Les idées de toutes les choses qu’il est absolument nécessaire de considérer étant claires, familières, abrégées et rangées par ordre dans l’imagination ou exprimées sur le papier, la sixième règle est : qu’il faut les comparer toutes selon les règles des combinaisons, alternativement les unes avec les autres, ou par la seule vue de l’esprit, ou par le mouvement de l’imagination accompagné de la vue de l’esprit, ou par le calcul de la plume joint d l’attention de l’esprit et de l’imagination.

Si, de tous les rapports qui résultent de toutes ces comparaisons, il n’y en a aucun qui soit celui que l’on cherche, il faut de nouveau retrancher de tous ces rapports ceux qui sont inutiles à la résolution de la question ; se rendre les autres familiers, les abréger et les ranger par ordre dans son imagination, ou les exprimer sur le papier ; les comparer ensemble selon les règles des combinaisons, et voir si le rapport compose que l’on cherche est quelqu’un de tous les rapports composés qui résultent de ces nouvelles comparaisons.

S’íl n’y a pas un de ces rapports que l’on a découverts qui renferme la résolution de la question, il faut de tous ces rapports retrancher les inutiles, se rendre les autres familiers, etc…… Et en continuant de cette manière, on découvrira la vérité ou le rapport que l’on cherche, si composé qu’il soit, pourvu qu’on puisse étendre suffisamment la capacite de l’esprit en abrégeant ses idées, et que dans toutes ces opérations l’on ait toujours en vue le terme où l’on doit tendre. Car c’est la vue continuelle de la question qui doit régler toutes les démarches de l’esprít, puisqu’il faut toujours savoir où l’on va.
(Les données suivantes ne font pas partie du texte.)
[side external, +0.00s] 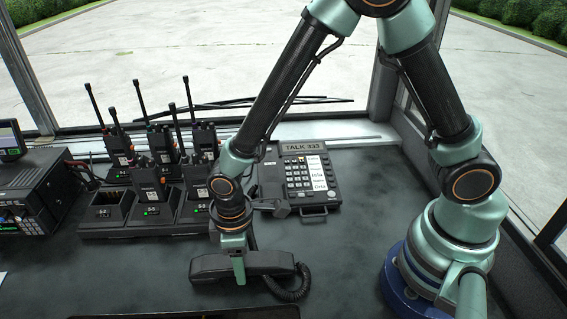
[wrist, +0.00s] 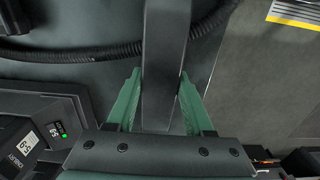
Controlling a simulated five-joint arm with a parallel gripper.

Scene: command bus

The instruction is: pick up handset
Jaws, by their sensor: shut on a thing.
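The black handset (side external: 213,265) lies level below my arm in the side external view, in front of the desk phone (side external: 300,175). My gripper (side external: 238,270) points down and is shut on the middle of the handset. In the wrist view the dark handset (wrist: 165,60) runs up the picture between the two green fingers of my gripper (wrist: 162,105). A coiled cord (side external: 292,290) hangs at the handset's right end. I cannot tell whether the handset touches the desk.
A charger rack (side external: 100,222) with several two-way radios stands behind and left of the handset. A black radio unit (side external: 40,195) with a small screen is at the far left. The dark desk (side external: 345,255) is clear between the handset and my base.

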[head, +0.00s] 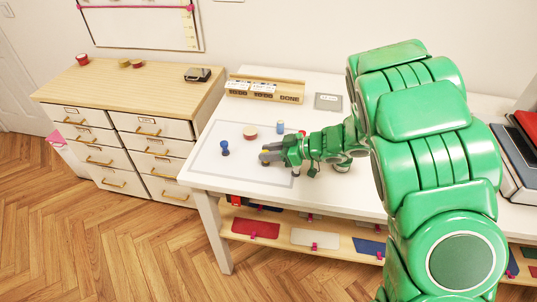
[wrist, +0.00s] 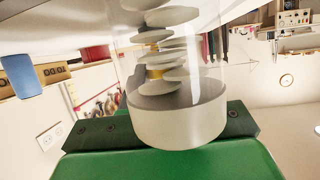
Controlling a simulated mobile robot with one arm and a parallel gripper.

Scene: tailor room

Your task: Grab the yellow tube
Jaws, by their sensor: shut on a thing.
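A clear tube (wrist: 176,118) with a whitish end cap fills the middle of the wrist view. White discs with a little yellow between them show inside it. My gripper (head: 283,152) is low over the white table (head: 300,185) and is shut on this tube. The dark green jaw parts show on both sides of the cap in the wrist view. In the head view, a small yellowish and grey piece shows at the gripper's tip; its details are too small to tell.
Near the gripper are a small blue object (head: 225,149), a red round item (head: 250,132) and a blue cylinder (head: 280,127). A wooden organizer (head: 265,92) and a grey square (head: 328,102) lie farther back. A drawer cabinet (head: 130,128) stands left. The table's front left is clear.

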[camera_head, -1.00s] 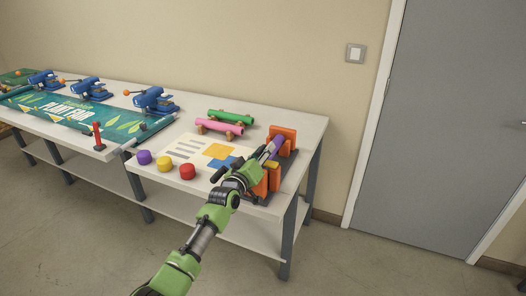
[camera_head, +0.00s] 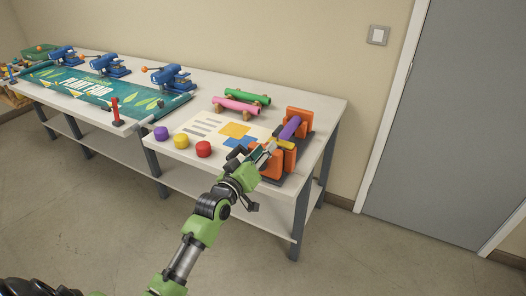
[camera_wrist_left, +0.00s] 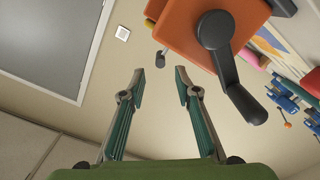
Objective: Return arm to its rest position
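My left arm, green and grey, reaches up from the bottom of the head view. Its gripper (camera_head: 262,156) is in front of the orange stand (camera_head: 299,121) at the table's right end and partly covers it. In the left wrist view the two fingers (camera_wrist_left: 160,82) are apart, with only bare wall showing between them. A purple roll (camera_head: 290,127) lies in the orange stand. In the wrist view the stand's orange block (camera_wrist_left: 185,28) and black crank handle (camera_wrist_left: 230,65) are beside the fingers, to the right. My right gripper is not in view.
The white table (camera_head: 325,108) holds a green roll (camera_head: 247,93), a pink roll (camera_head: 237,104), a printed sheet (camera_head: 205,124), purple, yellow and red knobs (camera_head: 203,149), a teal banner (camera_head: 85,86) and blue devices (camera_head: 172,78). Open floor lies in front. A grey door (camera_head: 455,120) is at right.

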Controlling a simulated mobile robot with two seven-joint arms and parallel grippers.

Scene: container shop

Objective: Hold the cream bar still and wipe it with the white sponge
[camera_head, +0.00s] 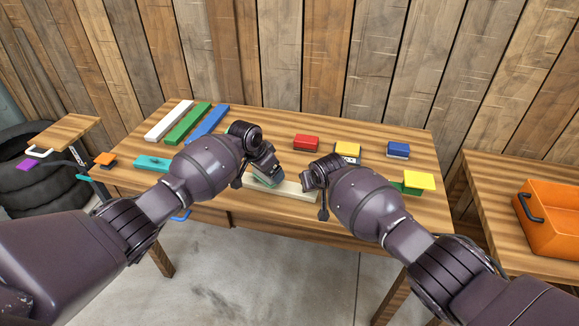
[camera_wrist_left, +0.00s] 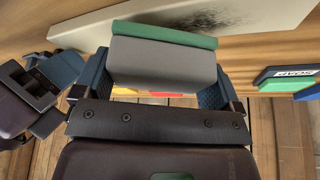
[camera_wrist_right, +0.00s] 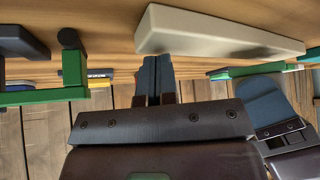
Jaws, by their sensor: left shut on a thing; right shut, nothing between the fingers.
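The cream bar (camera_head: 298,191) lies near the front edge of the wooden table. A dark smudge shows on the cream bar in the left wrist view (camera_wrist_left: 140,22). My left gripper (camera_head: 268,172) is shut on a sponge (camera_wrist_left: 163,60) with a greyish-white body and a green layer. The sponge is over the bar, its green side toward it; I cannot tell whether they touch. My right gripper (camera_head: 309,184) is shut and empty by the bar's right end. In the right wrist view its fingertips (camera_wrist_right: 156,62) are close to the bar (camera_wrist_right: 205,33); contact is unclear.
White (camera_head: 168,120), green (camera_head: 187,124) and blue (camera_head: 207,124) bars lie at the back left. Red (camera_head: 306,143), yellow (camera_head: 347,149) and blue (camera_head: 398,150) blocks stand behind. A yellow-topped piece (camera_head: 419,181) is at right. An orange crate (camera_head: 548,232) stands on another table.

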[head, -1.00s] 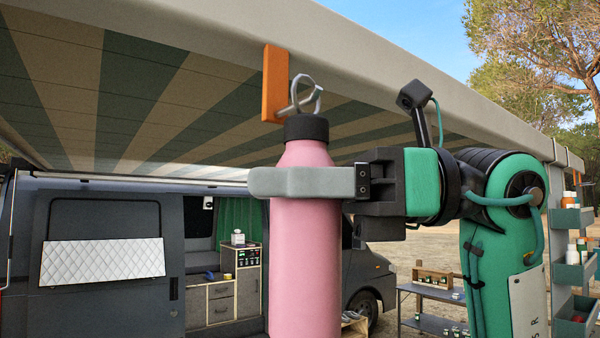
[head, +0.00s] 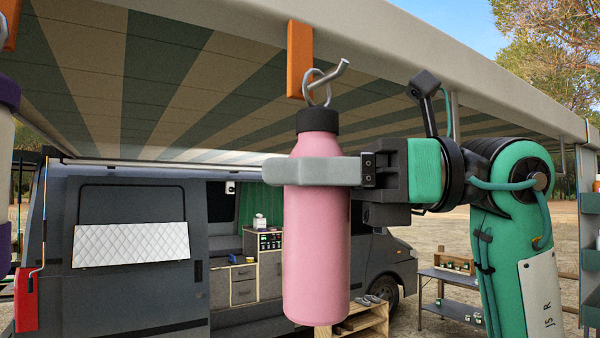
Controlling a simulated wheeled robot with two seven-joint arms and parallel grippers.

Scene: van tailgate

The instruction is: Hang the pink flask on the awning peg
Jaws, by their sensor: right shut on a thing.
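The pink flask (head: 316,240) hangs upright in the middle of the head view, with a black cap (head: 317,121) and a metal ring (head: 313,93) on top. My right gripper (head: 315,171) is shut around its upper body, coming from the right. The awning peg (head: 335,73) is a metal rod on an orange plate (head: 299,55) fixed to the awning's front rail. The ring overlaps the rod, whose tip shows up and right of it. The rod seems to pass through the ring, but I cannot tell for sure. My left gripper is out of view.
Another orange plate (head: 10,22) and part of a purple-capped pale flask (head: 7,97) show at the left edge. The awning rail (head: 420,55) runs above. The grey van (head: 130,270) stands behind, a wooden crate (head: 360,322) below, and shelves (head: 592,262) at right.

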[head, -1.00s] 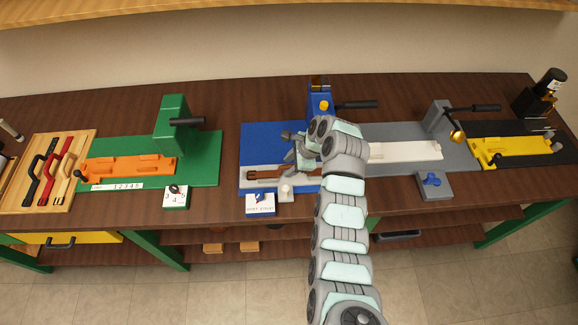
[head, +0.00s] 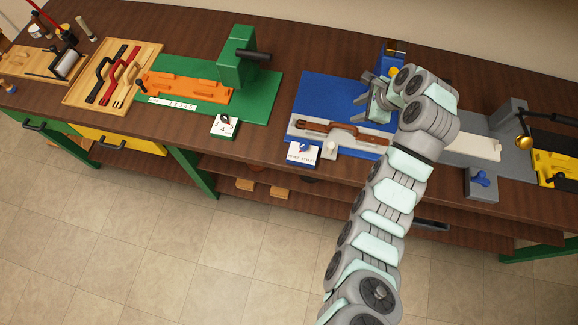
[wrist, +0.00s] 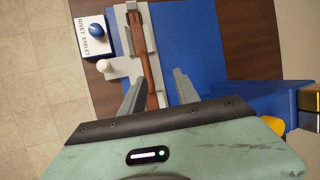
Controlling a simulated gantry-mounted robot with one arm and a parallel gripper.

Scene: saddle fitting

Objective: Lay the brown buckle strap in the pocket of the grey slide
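The brown buckle strap (head: 335,131) lies lengthwise on the grey slide (head: 297,130), between its side walls. Its middle shows a raised loop in the head view. In the wrist view the strap (wrist: 148,62) runs straight along the slide (wrist: 121,22) and appears to lie in the pocket; how fully it is seated I cannot tell. My gripper (head: 366,101) is above the right part of the slide. In the wrist view its two fingers (wrist: 159,92) are spread apart on either side of the strap, with nothing held between them.
The slide sits on a blue base (head: 318,95) with a press (head: 392,62) behind it. A green station (head: 262,85) and a wooden strap tray (head: 108,72) are to the left, a grey station (head: 512,125) to the right.

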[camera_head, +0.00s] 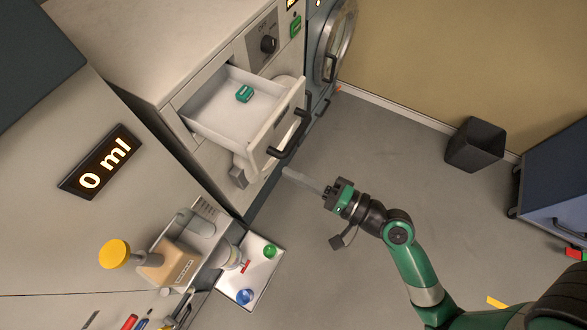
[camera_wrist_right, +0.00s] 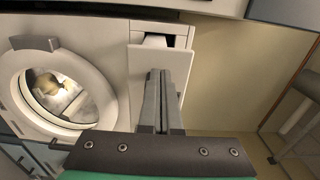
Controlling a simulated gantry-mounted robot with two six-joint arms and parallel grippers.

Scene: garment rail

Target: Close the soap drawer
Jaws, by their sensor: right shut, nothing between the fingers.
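A white drawer (camera_head: 215,118) stands pulled out from the front of a white machine in the head view. Its front has a dark bar handle (camera_head: 291,135). A small green object (camera_head: 244,93) lies inside it. My right gripper (camera_head: 287,172) is shut and empty, above the floor in front of the drawer, with its fingers pointing toward the machine. It appears apart from the handle. In the right wrist view, the shut fingers (camera_wrist_right: 161,75) overlap a pale front panel (camera_wrist_right: 140,82) with an opening at its top; I cannot tell how far away it is. My left gripper is out of view.
A round washer door (camera_wrist_right: 62,88) is left of the fingers in the wrist view. A dial (camera_head: 268,44) sits above the drawer. A white tray (camera_head: 268,250) and a yellow-topped object (camera_head: 115,254) are at lower left. A dark bin (camera_head: 474,145) stands right; floor between is clear.
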Il faut surtout prendre garde à ne pas se contenter de quelque lueur ou de quelque vraisemblance, et recommencer si souvent les comparaisons qui servent à découvrir la vérité que l’on cherche, qu’on ne puisse s’empêcher de la croire, sans sentir les reproches secrets du maître qui répond à notre demande, je veux dire à notre travail, à l’application de notre esprit et aux désirs de notre cœur. Et alors cette vérité pourra nous servir de principe infaillible pour avancer dans les sciences.